Leitplan, Berlin/DE, www.leitplan.com

Bauherr:in

Stadt Eberswalde, Eberswalde/DE, www.eberswalde.de

Statik

ifb frohloff staffa kühl ecker, Beratende Ingenieure PartG mbB, Berlin/DE, www.ifb-berlin.de

Holzbau

Zimmerei Thielke GmbH & Co. KG, Luckau/DE, www.zimmerei-thielke.de

Fertigstellung

2022

Typologie

Verkehr

Alle unter einem Dach

Die Brandenburger Kleinstadt Eberswalde 40 km nordöstlich von Berlin soll als „Stadt der zweiten Reihe“ die Metropole entlasten. Seit der Wende verzeichnet sie zwar insgesamt einen Bevölkerungsrückgang, doch zugleich einen Zuzug von jungen Menschen und Familien. Nicht wenige von ihnen pendeln nach Berlin – zum Hauptbahnhof in nur 37 Minuten per Bahn und damit doppelt so schnell wie mit dem Auto. Auch innerhalb der Stadt wird nachhaltige Mobilität forciert. Um den Anteil der Fahrradfahrer:innen bis 2030 um etwa 4 Prozent auf 20,3 Prozent zu erhöhen, baut die Stadt die Fahrradinfrastruktur aus. Am Eberswalder Hauptbahnhof, wo noch vor wenigen Jahren „Wildparker“ das Bild prägten, steht daher heute ein Fahrradparkhaus als Statement für moderne Mobilität.

So viel Holz wie möglich

Das Berliner Architekturbüro Leitplan folgte dem Auftrag der Stadt, „so viel Holz wie möglich zu verwenden, allerdings unter Berücksichtigung der Kosten und unter dem Gesichtspunkt der sinnvollen Konstruktionsmöglichkeiten“, so Projektarchitektin Nora Zimmermann. Von den drei zum Vergleich ausgearbeiteten Varianten – Stahlbeton, Stahlbeton-Holz-Hybrid und Holzkonstruktion – wurde nach Abwägung aller maßgeblicher Kriterien die dritte ausgewählt. In dem etwa 40 mal 17 Meter großen zweigeschossigen Gebäude wurden sichtbare und tragende Holzbauteile aus unbehandelter sibirischer Lärche im Ausmaß von rund 230 m3 verbaut. Heimisches Lärchenholz hätte die Anforderungen der Festigkeitsklasse GL 24 h für die tragenden, frei bewitterten und unbehandelten Stützen aus Brettschichtholz nicht erfüllt. Die Gründungen, die innen liegende Rampe und die außen liegende Treppe wurden aus wartungstechnischen Überlegungen in Stahlbeton ausgeführt.
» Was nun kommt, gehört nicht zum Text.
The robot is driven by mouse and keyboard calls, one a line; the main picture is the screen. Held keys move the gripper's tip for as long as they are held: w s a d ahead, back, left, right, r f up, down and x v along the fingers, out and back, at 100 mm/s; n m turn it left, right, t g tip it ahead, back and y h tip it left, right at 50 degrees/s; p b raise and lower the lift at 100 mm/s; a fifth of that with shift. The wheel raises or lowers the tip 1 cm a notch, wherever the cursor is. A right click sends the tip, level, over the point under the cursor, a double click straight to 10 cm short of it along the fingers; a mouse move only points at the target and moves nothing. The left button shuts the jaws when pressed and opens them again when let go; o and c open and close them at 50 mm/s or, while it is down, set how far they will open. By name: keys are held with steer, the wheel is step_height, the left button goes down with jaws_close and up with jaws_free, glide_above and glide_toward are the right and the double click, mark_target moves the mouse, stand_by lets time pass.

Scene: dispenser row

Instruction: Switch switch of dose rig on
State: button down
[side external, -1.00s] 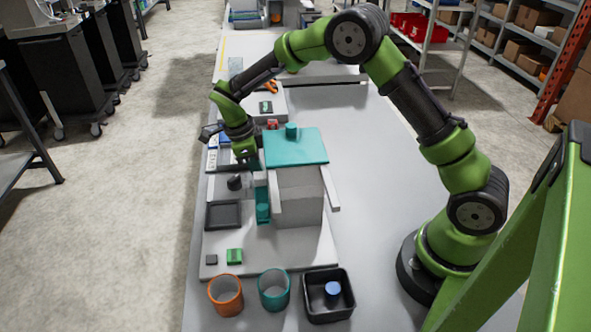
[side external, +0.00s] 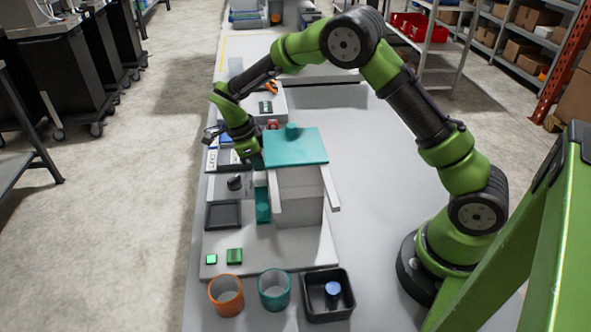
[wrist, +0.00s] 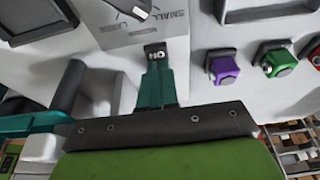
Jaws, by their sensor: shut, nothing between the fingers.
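The dose rig (side external: 298,210) is a white machine with a teal lid, standing on a white base plate. In the wrist view, the switch (wrist: 155,48) is a small dark rocker with "ON" lettering, seen upside down on the white panel. My gripper (wrist: 156,78) is shut and empty, its fingertips right at the switch's edge; whether they touch it I cannot tell. In the side view my gripper (side external: 250,158) points down beside the lid, and the switch is hidden there. A small square lamp (side external: 211,259) at the base plate's front left glows bright green.
An orange cup (side external: 226,296), a teal cup (side external: 274,291) and a black tray (side external: 316,314) stand in front of the rig.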

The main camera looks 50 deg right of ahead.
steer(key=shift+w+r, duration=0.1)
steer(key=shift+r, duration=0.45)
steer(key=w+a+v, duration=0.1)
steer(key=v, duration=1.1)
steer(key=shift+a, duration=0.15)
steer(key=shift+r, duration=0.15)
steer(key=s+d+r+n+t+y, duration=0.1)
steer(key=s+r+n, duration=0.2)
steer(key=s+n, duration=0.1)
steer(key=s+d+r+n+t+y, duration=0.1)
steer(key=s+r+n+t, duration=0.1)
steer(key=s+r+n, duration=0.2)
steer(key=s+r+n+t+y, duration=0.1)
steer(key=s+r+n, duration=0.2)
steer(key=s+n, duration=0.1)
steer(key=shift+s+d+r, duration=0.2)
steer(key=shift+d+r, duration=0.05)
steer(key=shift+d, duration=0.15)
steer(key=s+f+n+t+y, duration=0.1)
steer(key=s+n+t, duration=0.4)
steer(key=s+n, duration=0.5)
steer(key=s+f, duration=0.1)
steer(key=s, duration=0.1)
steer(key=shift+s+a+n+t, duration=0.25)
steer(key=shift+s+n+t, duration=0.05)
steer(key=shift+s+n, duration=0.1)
Auf einer Bruttogeschossfläche von rund 1.300 m2 finden 406 Räder – größtenteils kostenlos – Platz: auf einfachen Bügeln, in absperrbaren Radboxen und an E-Ladestationen, die mit Solarstrom vom Dach gespeist werden. Für schnelle Reparaturen stehen zwei Stationen mit geeignetem Werkzeug zur Verfügung.

Konstruktion

Die tragende Fassade des Fahrradparkhauses besteht aus rautenförmig angeordneten Brettschichtholz-Stützen (16 × 22 cm), die sich im Bereich des Fußbodens des Obergeschosses und des Daches kreuzen. Zwei weitere Reihen gekreuzter Stützen liegen innen und flankieren die Rampe in der Mitte. Sie bilden in Längsrichtung vier statisch tragende Achsen. Ein zwischen den Stützen gespanntes Edelstahlnetz dient als Absturzsicherung und Vogelschutz und erlaubt eine natürliche Belichtung und Belüftung. Ein umlaufender Betonsockel schützt die Holzkonstruktion vor Feuchtigkeit. Die Gründung des Gebäudes auf Streifenfundamenten ermöglichte eine kostengünstige Pflasterung der Erdgeschossflächen. Die Decke zum Obergeschoss ist ebenfalls als sichtbare Holzkonstruktion mit Brettschichtholz-Unterzügen (16 × 32 cm) ausgeführt. Als Bodenbelag im Obergeschoss dient Asphalt. Die Dachkonstruktion als Balkenstapelrost (22 × 16 cm, Raster 1,7 Meter) ermöglicht auch in den Eckbereichen Auskragungen bis zu 3,26 Metern, die zum konstruktiven Holzschutz beitragen. Vertikal schließt die Konstruktion mit einem begrünten Dach mit bienenfreundlicher Bepflanzung und Photovoltaikmodulen ab.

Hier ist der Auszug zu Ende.